I can confirm after playing much more, that there are indeed plenty of questionable decisions the player is allowed to make. OP Is mostly wrong.
p.s. This changes nothing in my general argument about what constitutes playing "good, neutral or evil" in an RPG though.
Precisely, you can be a real psychopath, it's just there is no feedback for it like in the other fallout games, no signal telling you that you lost Karma or whatever. but the freedom is indeed there. You don't need to speak with people or dialogue with them, a bullet in the head is just as good and you can go about your business normally. It's not as diverse as it could be, but you can pretty much do what you want still.
most RPGs don't though, heck, look at bioware, in none of those games can you play anything but a good-goody, goody good with an attitude...or Chaotic Stupid, and that last one is only in a couple of their games.
The Institute killed a lot more people. Ask around. They are responsible for a lot of death.
Now to the OP.. you can't be evil in the game. You can't even be ruthless. The best you can do is be rude.

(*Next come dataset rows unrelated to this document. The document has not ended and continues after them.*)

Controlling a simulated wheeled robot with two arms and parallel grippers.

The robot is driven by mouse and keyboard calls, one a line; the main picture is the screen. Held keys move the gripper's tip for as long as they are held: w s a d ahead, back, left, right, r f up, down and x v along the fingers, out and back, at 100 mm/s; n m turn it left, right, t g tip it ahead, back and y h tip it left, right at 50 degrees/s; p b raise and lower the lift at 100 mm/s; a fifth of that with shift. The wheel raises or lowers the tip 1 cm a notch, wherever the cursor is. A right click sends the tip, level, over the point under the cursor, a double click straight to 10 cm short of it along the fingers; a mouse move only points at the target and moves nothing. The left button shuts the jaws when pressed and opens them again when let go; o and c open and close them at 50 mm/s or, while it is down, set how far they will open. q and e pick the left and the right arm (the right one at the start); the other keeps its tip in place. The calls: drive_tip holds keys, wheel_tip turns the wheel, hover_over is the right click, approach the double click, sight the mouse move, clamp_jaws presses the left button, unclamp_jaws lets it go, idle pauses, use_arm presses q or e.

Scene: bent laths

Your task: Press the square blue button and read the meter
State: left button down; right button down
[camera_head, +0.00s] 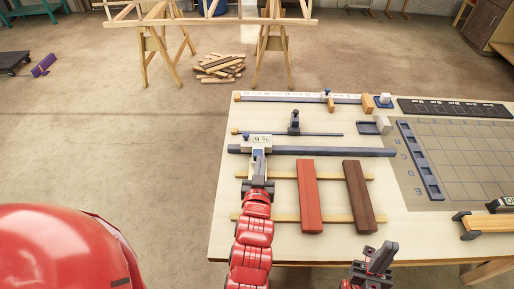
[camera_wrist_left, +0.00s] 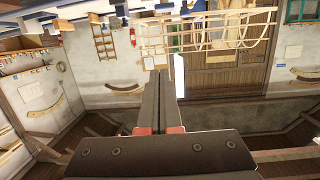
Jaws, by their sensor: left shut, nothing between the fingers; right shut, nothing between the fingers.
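The meter (camera_head: 262,140) shows a small pale display with dark characters that look like "9 %", at the left end of a dark blue bar on the table. Small blue parts show around it; I cannot tell which is the square button, as my gripper covers part of this spot. My left gripper (camera_head: 258,163) is shut and empty, its tips at the near side of the meter; I cannot tell whether they touch it. In the left wrist view its closed fingers (camera_wrist_left: 160,85) point up the picture. My right gripper (camera_head: 380,257) is shut and empty at the table's front edge.
A red board (camera_head: 309,195) and a dark brown board (camera_head: 358,195) lie across two thin laths, right of my left arm. Rails with sliders (camera_head: 290,98) lie further back. A blue slotted rack (camera_head: 420,160) and a gridded mat (camera_head: 465,150) are at the right.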

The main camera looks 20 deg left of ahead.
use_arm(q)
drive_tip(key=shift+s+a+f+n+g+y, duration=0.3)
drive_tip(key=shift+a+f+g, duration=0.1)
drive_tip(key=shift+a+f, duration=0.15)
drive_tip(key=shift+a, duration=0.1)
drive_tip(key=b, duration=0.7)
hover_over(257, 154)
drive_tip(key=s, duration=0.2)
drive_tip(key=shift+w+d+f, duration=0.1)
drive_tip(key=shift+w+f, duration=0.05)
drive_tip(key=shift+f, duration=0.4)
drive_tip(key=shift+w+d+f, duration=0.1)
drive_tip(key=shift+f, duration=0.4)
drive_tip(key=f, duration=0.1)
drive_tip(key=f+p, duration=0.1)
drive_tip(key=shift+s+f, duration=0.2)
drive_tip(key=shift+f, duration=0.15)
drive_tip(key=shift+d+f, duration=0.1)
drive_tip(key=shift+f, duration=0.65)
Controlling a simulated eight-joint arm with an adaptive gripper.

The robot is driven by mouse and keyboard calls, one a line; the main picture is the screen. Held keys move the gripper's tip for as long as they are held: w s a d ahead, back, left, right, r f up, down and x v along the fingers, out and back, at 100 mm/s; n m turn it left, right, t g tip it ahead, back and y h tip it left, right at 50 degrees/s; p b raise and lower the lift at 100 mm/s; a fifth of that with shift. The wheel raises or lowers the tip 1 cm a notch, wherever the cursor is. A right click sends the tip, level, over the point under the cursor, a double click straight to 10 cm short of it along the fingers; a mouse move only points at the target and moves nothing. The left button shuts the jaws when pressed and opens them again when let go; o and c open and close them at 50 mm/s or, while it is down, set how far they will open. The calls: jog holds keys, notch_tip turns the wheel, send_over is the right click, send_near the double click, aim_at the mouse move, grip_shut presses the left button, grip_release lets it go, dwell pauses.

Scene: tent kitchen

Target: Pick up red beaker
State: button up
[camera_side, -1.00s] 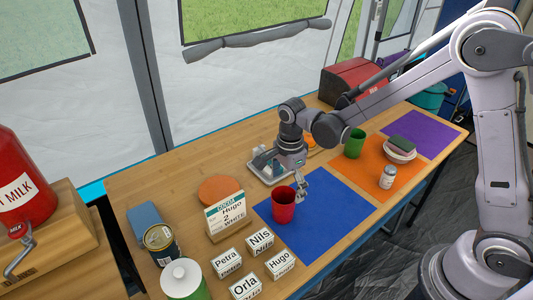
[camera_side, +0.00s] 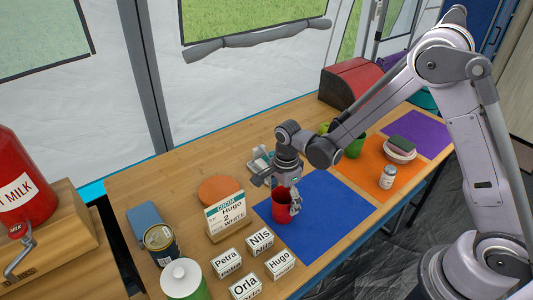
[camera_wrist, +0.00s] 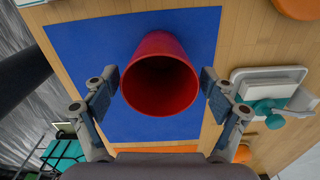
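The red beaker (camera_side: 281,207) stands upright on the left part of the blue mat (camera_side: 325,205) in the side view. In the wrist view the red beaker (camera_wrist: 160,76) shows its open mouth and looks empty inside. My gripper (camera_side: 284,198) is at the beaker, pointing down. In the wrist view my gripper (camera_wrist: 160,92) is open, one finger on each side of the beaker. A small gap seems to show between each finger and the wall. Part of the beaker's upper side is hidden behind my gripper in the side view.
A white caddy (camera_side: 262,162) stands close behind my gripper. A cocoa sign (camera_side: 226,214) and name blocks (camera_side: 260,240) stand left of the beaker. A green beaker (camera_side: 355,147), white bowl (camera_side: 399,152) and small can (camera_side: 387,178) are to the right. The blue mat's right side is clear.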

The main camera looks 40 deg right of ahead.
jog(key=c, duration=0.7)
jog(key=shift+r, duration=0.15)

Not evil. Ruthless, yes. Which is more than what you can do in this game. IN DAI you can be a major ruthless [censored] where most of your companions will either leave or hate your guts. Even in ME, you can be ruthless. Granted the ending was all roses no matter what you did.. but still.

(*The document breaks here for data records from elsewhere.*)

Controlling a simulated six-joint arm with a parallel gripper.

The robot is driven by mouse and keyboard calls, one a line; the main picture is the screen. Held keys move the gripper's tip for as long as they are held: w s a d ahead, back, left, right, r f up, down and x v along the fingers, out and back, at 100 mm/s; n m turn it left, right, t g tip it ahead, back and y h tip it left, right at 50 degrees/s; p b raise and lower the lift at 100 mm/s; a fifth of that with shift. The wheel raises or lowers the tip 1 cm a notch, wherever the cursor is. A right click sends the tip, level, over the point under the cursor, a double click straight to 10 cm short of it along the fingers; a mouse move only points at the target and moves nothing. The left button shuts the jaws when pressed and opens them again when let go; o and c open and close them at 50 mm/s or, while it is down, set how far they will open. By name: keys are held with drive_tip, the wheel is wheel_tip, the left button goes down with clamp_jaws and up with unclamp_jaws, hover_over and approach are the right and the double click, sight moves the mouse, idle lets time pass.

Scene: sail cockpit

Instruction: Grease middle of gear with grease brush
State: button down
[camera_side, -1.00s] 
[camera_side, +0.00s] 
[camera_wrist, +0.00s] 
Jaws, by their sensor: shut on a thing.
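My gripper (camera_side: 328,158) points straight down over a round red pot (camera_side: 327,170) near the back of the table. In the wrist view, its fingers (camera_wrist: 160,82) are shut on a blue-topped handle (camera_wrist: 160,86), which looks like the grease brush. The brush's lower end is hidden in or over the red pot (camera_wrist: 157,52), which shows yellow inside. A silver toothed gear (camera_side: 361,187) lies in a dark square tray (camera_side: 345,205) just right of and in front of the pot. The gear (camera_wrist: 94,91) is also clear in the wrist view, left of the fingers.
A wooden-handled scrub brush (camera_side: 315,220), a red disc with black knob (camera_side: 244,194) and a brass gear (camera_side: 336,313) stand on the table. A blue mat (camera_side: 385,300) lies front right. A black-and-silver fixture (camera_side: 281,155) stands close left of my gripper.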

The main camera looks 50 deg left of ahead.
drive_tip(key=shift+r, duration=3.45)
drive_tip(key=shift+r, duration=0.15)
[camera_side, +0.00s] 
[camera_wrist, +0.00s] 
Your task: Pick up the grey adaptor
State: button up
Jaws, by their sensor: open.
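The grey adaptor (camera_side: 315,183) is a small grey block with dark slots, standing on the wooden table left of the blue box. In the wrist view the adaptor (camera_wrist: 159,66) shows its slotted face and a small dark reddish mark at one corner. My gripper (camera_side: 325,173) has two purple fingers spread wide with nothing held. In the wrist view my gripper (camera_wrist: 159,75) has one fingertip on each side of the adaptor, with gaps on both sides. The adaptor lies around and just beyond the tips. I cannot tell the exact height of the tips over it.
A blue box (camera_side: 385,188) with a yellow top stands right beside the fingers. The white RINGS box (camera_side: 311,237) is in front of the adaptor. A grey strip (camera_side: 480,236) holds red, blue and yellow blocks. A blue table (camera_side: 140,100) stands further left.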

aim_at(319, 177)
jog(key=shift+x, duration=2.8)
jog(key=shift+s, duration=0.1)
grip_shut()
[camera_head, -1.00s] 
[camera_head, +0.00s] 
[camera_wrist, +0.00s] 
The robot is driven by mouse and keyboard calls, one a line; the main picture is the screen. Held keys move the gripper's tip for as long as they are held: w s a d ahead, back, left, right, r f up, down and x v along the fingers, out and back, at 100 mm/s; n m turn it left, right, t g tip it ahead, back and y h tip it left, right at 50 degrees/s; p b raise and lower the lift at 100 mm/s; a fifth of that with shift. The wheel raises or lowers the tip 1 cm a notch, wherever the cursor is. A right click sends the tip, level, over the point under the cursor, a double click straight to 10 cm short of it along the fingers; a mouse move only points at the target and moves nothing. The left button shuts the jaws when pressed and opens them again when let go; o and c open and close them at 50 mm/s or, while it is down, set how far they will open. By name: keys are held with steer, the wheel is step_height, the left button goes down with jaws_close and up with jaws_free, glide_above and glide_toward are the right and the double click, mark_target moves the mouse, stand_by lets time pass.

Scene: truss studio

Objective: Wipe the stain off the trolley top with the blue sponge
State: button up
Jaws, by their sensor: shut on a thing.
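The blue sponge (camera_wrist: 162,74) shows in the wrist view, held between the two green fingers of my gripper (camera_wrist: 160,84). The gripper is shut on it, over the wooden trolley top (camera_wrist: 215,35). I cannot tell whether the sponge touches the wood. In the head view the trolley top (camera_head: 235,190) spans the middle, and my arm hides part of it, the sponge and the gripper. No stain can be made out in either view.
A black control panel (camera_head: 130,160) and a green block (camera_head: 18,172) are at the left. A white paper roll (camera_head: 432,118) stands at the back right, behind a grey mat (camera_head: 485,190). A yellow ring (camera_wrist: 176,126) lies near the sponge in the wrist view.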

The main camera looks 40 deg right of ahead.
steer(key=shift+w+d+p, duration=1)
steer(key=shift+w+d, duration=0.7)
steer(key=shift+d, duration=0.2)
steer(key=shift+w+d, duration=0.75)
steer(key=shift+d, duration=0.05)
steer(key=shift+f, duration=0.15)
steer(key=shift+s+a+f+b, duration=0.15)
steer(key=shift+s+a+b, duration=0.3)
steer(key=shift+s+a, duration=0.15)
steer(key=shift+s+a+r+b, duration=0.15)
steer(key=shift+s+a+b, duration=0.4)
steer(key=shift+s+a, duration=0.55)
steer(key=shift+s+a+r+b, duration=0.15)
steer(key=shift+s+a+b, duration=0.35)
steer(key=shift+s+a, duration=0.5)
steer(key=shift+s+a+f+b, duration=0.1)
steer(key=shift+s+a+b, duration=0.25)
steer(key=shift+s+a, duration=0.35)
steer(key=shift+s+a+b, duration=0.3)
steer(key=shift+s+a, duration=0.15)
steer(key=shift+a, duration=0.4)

I don't know, dude. I did some shady [censored] in Diamond City that I'd be hard-pressed to call anything BUT evil.
I still think the main problem is that barely anyone (if anyone at all) acknowledges it... Back in FO3, if you blew up Megaton Three Dog and dad chewed you out. If you had evil karma, the slavers welcomed you. In New Vegas, once you invested enough time into supporting Caesar's Legion, the NCR would shoot you on sight.
Here? It seems no one cares. A companion or two might express some disappointment once, but afterwards they're fine with you for the most part. It just feels... unsatisfying.
Actually, your companions will leave permanantly if you piss them off too much.
Honestly, I prefer the moral greyness of Fallout 4 to the previous games' choices between being a saint and being a cartoon villian.